Die Nichtzulassungsbeschwerde ist nicht begründet, weil ein Berufungszulassungsgrund im Sinne des § 144 Abs. 2
SGG nicht vorliegt. Weder hat die Rechtssache grundsätzliche Bedeutung (§ 144 Abs. 2 Nr. 1 SGG) noch weicht das
Urteil des SG von einer Entscheidung des Landessozialgerichts (LSG) , des Bundessozialgerichts (BSG) oder des
Gemeinsamen Senats der obersten Gerichtshöfe des Bundes ab und beruht auf dieser Abweichung (§ 144 Abs. 2 Nr.
2 SGG), noch wird ein der Beurteilung des Berufungsgerichts unterliegender Verfahrensmangel geltend gemacht, der
vorliegt und auf dem die Entscheidung beruhen kann (§ 144 Abs. 2 Nr. 3 SGG).
Eine Rechtssache hat grundsätzliche Bedeutung, wenn sie bisher nicht geklärte, aber klärungsbedürftige und –fähige
Rechtsfragen aufwirft, deren Klärung im allgemeinen Interesse liegt, um die Rechtseinheit zu erhalten und die
Weiterentwicklung des Rechts zu fördern (Meyer-Ladewig, in Meyer-Ladewig/Keller/Leitnerer, SGG, 8. Auflage § 144
Rdnr. 28). Vorliegend ist der Kläger der Auffassung, dass die in § 3 Abs. 3 der Arbeitslosenhilfe-Verordnung (AlhiV)
enthaltene Pauschbetragsregelung für vom Einkommen abzusetzende Fahrtkosten (Höhe des als
Entfernungspauschale nach § 9 Abs. 1 Satz 3 Nr. 4 des Einkommensteuergesetzes) verfassungswidrig sei, da die
tatsächlich entstandenen Kosten für die Verkehrsmittel über dem Pauschbetrag liegen würden. Außerdem sei zu
fragen, ob die Bestimmung in § 3 Abs. 3 AlhiV von der Ermächtigungsgrundlage gedeckt sei.

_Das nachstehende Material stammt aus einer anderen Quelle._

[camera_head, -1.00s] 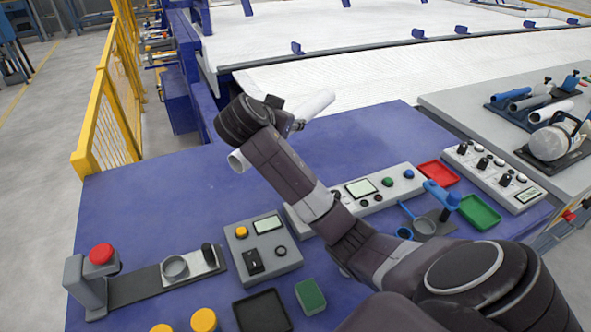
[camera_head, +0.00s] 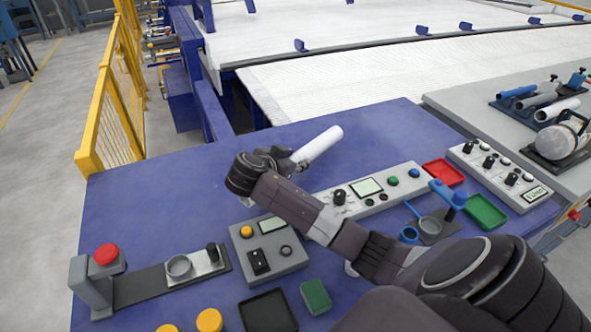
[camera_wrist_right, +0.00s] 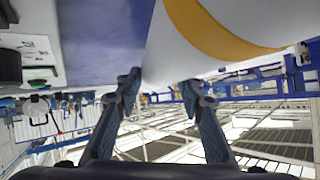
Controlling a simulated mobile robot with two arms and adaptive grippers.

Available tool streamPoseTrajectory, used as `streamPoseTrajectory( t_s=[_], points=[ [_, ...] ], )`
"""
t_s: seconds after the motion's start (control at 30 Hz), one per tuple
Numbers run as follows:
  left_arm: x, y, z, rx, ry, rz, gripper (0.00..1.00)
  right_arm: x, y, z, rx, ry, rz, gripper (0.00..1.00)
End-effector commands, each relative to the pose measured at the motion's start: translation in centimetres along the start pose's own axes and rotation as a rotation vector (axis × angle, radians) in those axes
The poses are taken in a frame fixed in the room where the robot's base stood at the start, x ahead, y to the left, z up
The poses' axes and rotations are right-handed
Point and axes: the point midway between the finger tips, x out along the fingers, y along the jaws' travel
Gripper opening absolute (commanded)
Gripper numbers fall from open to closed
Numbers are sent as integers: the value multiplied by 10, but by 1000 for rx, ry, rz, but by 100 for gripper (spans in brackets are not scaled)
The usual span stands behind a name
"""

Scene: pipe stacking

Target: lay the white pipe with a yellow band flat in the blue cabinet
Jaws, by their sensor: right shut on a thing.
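A white pipe (camera_head: 320,145) is held by my right gripper (camera_head: 286,161) over the blue worktop (camera_head: 375,128). The pipe points toward the upper right in the head view. In the right wrist view the white pipe (camera_wrist_right: 178,55) fills the top middle, and its yellow band (camera_wrist_right: 212,28) shows there. My right gripper (camera_wrist_right: 160,86) has its fingertips at the pipe's lower edge. In the head view my right arm hides the pipe's near part. I cannot clearly make out a separate blue cabinet. My left gripper is not in view.
Control boxes (camera_head: 268,250), a red tray (camera_head: 443,172) and a green tray (camera_head: 485,212) stand along the worktop's front and right. A yellow railing (camera_head: 113,110) is at left. Other pipes (camera_head: 540,99) lie in a rack on the grey table at right. The worktop's left middle is clear.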

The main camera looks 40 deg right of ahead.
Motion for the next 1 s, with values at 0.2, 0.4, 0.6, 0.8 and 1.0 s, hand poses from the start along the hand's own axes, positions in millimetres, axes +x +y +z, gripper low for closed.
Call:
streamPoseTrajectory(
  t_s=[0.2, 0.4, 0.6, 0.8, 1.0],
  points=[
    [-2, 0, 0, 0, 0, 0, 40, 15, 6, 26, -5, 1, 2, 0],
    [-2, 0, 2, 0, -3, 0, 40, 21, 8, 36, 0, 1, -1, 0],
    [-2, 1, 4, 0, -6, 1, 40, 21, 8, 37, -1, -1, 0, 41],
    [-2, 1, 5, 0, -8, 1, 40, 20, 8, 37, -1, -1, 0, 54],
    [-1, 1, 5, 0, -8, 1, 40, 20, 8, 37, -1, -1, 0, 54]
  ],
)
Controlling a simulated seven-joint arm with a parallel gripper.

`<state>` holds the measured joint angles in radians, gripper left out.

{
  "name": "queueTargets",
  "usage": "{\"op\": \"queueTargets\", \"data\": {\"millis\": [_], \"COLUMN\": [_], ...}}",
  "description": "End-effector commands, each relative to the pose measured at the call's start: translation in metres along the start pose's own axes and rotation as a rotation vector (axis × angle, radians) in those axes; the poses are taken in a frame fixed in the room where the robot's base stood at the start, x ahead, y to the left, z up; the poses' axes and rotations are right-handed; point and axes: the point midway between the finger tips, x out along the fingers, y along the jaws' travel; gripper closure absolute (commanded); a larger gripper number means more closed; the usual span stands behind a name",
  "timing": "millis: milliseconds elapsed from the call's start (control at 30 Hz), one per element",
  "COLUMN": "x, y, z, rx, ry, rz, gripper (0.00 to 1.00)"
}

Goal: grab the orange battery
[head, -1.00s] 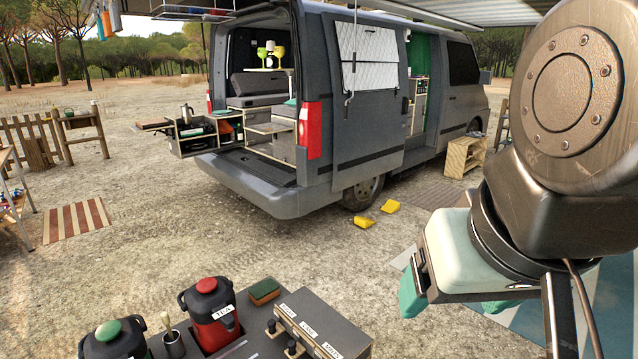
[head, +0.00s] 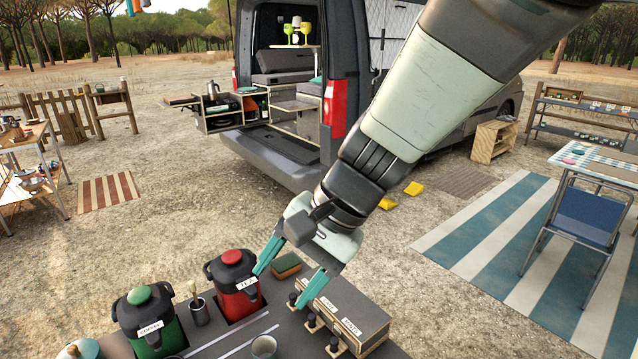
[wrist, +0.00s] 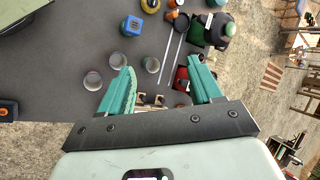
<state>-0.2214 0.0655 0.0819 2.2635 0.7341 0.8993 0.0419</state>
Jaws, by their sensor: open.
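I cannot tell for sure which thing is the orange battery. In the wrist view, a small orange thing (wrist: 172,4) shows at the top edge, partly cut off. A black-and-orange thing (wrist: 8,109) lies at the left edge, also cut off. The head view shows no clear battery. My gripper (head: 288,281) is open, its teal fingers apart and pointing down above the dark counter, by the red TEA flask (head: 237,285) and the labelled box (head: 345,312). The fingers show in the wrist view (wrist: 162,70) with nothing held between them.
A green COFFEE flask (head: 150,322), a tool cup (head: 199,312) and a sponge (head: 286,265) stand on the counter (head: 290,345). The van (head: 275,160) stands beyond.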

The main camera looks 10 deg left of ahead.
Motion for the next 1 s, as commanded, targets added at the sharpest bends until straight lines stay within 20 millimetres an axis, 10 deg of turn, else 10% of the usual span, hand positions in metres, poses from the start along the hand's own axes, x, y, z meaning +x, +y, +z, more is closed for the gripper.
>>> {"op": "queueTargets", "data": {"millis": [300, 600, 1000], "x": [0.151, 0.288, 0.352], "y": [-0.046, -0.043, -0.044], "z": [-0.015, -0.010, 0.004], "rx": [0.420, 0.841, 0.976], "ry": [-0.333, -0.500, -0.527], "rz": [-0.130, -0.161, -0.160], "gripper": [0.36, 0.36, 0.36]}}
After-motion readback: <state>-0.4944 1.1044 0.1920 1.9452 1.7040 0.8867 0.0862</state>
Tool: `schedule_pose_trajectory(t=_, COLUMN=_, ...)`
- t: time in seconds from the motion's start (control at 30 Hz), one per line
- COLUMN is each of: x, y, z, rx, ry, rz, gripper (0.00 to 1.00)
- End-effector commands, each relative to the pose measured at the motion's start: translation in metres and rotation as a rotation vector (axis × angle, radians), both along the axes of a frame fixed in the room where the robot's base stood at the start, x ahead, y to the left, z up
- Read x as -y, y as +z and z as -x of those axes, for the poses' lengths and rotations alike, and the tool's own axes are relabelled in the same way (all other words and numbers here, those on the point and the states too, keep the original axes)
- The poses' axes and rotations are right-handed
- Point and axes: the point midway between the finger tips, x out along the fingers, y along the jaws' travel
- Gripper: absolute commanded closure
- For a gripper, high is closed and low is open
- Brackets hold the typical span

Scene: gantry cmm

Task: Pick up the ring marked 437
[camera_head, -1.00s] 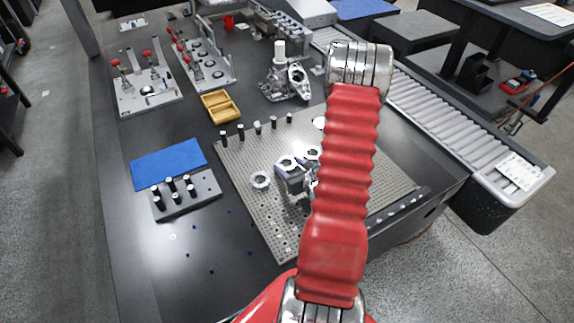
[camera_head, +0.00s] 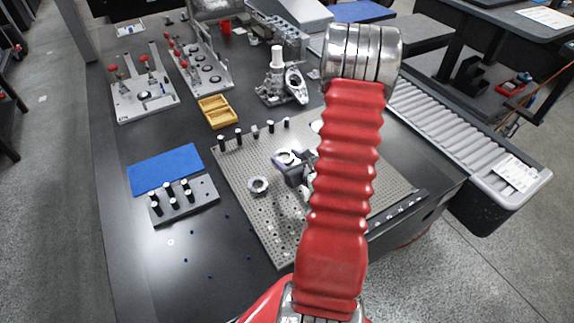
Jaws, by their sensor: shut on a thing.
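My gripper (camera_head: 290,164) is over the middle of the perforated plate (camera_head: 245,160), partly hidden behind my red arm. It is shut on a pale metal ring (camera_head: 285,157), which appears to be held above the plate. Another metal ring (camera_head: 258,185) lies on the plate to the left of my gripper, apart from it. Pale metal shows beside my arm to the right of the gripper; I cannot tell what it is. No ring marking is legible at this size.
Several black pins (camera_head: 238,136) stand along the plate's back edge. A yellow tray (camera_head: 216,111), a blue mat (camera_head: 165,168) and a grey block with black pegs (camera_head: 184,203) are to the left. A metal casting (camera_head: 283,80) stands behind. The dark table's left front is mostly clear.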

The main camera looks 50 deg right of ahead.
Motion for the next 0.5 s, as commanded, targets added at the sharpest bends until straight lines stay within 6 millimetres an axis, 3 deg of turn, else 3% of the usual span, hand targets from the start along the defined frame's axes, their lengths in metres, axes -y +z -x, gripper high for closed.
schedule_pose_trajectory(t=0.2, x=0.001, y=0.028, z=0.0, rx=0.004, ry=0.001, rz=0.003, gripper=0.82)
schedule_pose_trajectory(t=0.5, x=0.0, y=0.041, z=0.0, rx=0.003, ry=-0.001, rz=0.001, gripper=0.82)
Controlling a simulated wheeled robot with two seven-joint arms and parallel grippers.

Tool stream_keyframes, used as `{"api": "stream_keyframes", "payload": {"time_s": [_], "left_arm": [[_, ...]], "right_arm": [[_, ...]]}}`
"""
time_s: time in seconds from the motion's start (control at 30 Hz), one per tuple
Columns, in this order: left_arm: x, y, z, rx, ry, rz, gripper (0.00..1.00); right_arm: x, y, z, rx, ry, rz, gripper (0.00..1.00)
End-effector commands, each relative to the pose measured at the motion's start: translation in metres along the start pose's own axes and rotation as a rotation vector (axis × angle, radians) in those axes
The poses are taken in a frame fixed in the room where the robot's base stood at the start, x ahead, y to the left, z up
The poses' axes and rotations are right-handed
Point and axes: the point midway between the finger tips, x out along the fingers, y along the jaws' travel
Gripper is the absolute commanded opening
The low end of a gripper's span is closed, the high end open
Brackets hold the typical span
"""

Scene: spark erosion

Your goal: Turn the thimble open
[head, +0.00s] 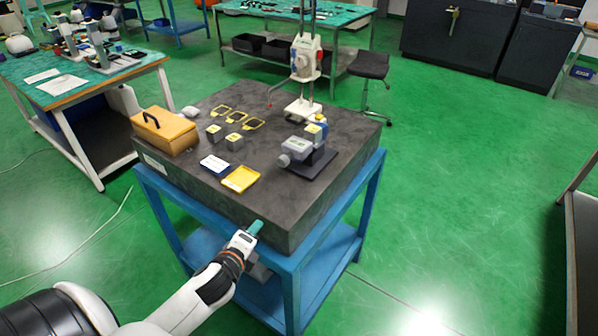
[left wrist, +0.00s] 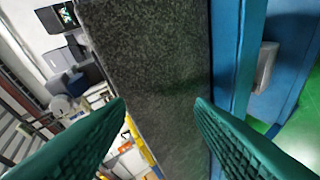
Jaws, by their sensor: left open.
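A grey instrument (head: 304,148) with a blue and yellow part sits on a dark base on the granite plate. The rounded grey knob (head: 284,160) at its left end looks like the thimble. My left gripper (head: 257,226) is at the front edge of the plate, below and in front of the instrument and well apart from it. In the left wrist view its two green ribbed fingers (left wrist: 160,108) are spread, with nothing held between them. The thimble cannot be made out clearly in that view. My right gripper does not show.
The granite plate (head: 225,195) rests on a blue stand (head: 297,262). It carries a wooden box (head: 165,130), small blocks, a yellow case (head: 241,179), and a tall column instrument (head: 304,70). Green floor is clear on the right.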

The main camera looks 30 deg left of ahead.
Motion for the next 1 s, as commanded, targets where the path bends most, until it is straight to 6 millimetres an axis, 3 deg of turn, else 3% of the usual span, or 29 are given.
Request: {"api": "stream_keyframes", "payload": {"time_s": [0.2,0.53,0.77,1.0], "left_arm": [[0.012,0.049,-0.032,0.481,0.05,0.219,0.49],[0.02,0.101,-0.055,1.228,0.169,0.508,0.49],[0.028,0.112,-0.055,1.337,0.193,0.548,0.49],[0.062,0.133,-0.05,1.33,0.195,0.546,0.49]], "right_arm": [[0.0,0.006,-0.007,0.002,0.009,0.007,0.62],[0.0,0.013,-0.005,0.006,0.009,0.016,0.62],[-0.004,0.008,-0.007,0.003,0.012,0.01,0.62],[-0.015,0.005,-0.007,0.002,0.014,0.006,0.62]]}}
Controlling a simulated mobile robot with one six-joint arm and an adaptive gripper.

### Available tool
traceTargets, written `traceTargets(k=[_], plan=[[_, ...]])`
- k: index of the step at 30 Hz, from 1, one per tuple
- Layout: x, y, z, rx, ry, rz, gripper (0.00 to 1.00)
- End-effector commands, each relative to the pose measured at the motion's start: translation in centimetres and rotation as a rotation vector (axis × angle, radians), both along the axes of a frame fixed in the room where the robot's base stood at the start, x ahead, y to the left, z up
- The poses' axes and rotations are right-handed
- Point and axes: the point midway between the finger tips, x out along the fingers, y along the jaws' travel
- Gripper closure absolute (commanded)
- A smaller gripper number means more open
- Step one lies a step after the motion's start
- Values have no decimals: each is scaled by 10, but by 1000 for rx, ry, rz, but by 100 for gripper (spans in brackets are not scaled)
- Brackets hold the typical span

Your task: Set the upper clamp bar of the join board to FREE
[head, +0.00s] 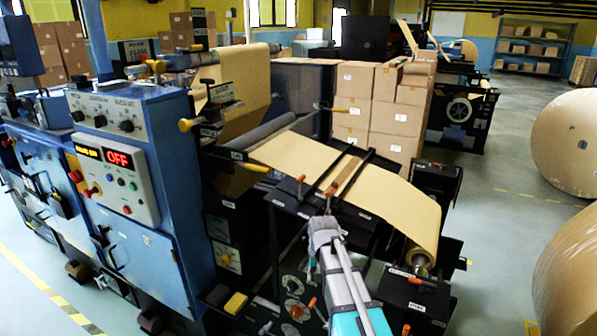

Diese vom Kläger aufgeworfenen Fragen begründen die grundsätzliche Bedeutung der Rechtssache nicht, weil ihre
Klärung der Fragen nicht mehr im allgemeinen Interesse liegt. Die fragliche Bestimmung ist durch Art. 57a des
Gesetzes vom 24. Dezember 2003 (BGBl. I S. 2954) mit Wirkung vom 1. Januar 2005 aufgehoben werden. An der
Klärung auslaufenden Rechts besteht jedenfalls sofern – wie hier – nicht noch eine nennenswerte Zahl von
vergleichbaren Fällen zu entscheiden ist, kein allgemeines Interesse im Sinne von § 144 SGG (vgl. zuletzt BSG,
Beschluss vom 29. April 2005 B 11a/11 AL 283/04 B, zit. nach Juris-Datenbank).
Weitere Zulassungsgründe trägt der Kläger nicht vor und sind auch nicht gegeben.
Die Kostenentscheidung beruht auf einer entsprechenden Anwendung des § 193 SGG.
Dieser Beschluss ist nach § 177 SGG unanfechtbar.
Das Urteil des SG vom 6. Mai 2004 ist damit rechtskräftig.